The double exponential and in fact, the exponential function itself $f(x) = \exp (x)$ are not tempered distributions, and therefore they don't have Fourier transforms using classical techniques.
Basically, for the Fourier transform of a function $f$ to be defined, you need that the integral
$ \int f(x) \exp(i\xi x) dx = \lim_{R\to\infty}\int_{-R}^Rf(x)\exp(i\xi x) dx $
to converge. (This requirement can be relaxed if you are willing to consider "generalised functions"; the techniques in the linked Wikipedia article can be useful.) In your case a necessary condition for such integrals to converge is that $\lim_{y\to\infty} g(y) = -\infty$ and $\lim_{y\to 0}g(y) = -\infty$ (and they are not sufficient to guarantee the integral converges). So for $g = id$ or $g = \ln$ the integrals fail to converge. Even for the case $g(y) = \frac{(y-1)^2}{y^2 - 1}$, by looking at the limits you see that the Fourier integral will fail to converge.

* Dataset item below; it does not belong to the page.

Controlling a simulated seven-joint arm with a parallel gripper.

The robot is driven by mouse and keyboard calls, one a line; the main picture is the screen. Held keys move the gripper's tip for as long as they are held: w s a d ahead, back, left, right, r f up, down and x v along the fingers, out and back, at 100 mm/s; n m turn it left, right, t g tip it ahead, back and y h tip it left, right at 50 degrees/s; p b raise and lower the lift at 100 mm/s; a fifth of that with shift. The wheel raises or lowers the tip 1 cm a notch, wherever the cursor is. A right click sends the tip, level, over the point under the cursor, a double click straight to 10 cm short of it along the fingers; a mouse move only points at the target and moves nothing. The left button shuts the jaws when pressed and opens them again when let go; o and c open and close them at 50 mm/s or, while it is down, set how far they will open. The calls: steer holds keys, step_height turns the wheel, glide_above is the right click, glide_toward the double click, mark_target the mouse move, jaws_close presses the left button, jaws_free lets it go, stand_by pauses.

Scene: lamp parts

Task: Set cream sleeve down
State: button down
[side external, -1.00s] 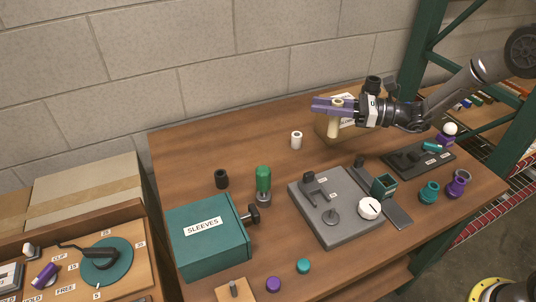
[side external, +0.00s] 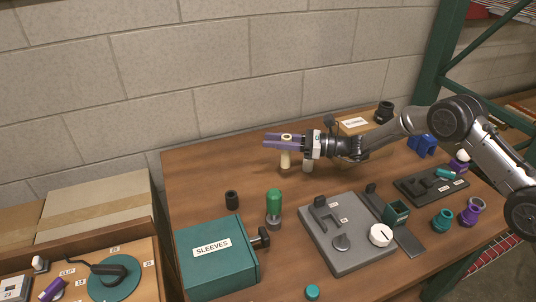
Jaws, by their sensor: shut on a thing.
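My gripper (side external: 284,141), with purple fingers, reaches in from the right over the back of the wooden table. It is shut on the upper part of the cream sleeve (side external: 285,160), which hangs upright below the fingers. I cannot tell whether the sleeve's lower end touches the table or is just above it. The sleeve's dark-centred top shows between the fingers.
A black sleeve (side external: 232,200), a green-topped cylinder (side external: 274,204) and a teal SLEEVES box (side external: 217,262) are in front. The back-left table is clear.

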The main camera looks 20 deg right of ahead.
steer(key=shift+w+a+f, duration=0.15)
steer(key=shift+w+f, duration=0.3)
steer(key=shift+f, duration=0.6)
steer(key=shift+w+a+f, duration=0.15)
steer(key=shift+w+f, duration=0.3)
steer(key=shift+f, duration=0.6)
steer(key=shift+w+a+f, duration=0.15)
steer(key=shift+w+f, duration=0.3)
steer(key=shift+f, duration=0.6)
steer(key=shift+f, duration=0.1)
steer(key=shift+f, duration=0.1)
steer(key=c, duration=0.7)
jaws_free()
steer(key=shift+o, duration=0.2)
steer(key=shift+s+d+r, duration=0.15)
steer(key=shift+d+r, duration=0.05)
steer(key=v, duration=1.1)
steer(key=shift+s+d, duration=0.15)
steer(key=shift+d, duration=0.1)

On the other hand, when $g(y) = \frac{(y-1)^2}{y^2-1} = \frac{y-1}{y+1}$, since $|g(y)| \leq 1$ for $y > 0$, you have that $f(x) = \exp\circ g\circ\exp(x)$ is a bounded (but not decaying) function, and so is a tempered distribution, which means that its Fourier transform will also exist as a tempered distribution. But I don't think it has any nice representations as "simple" functions.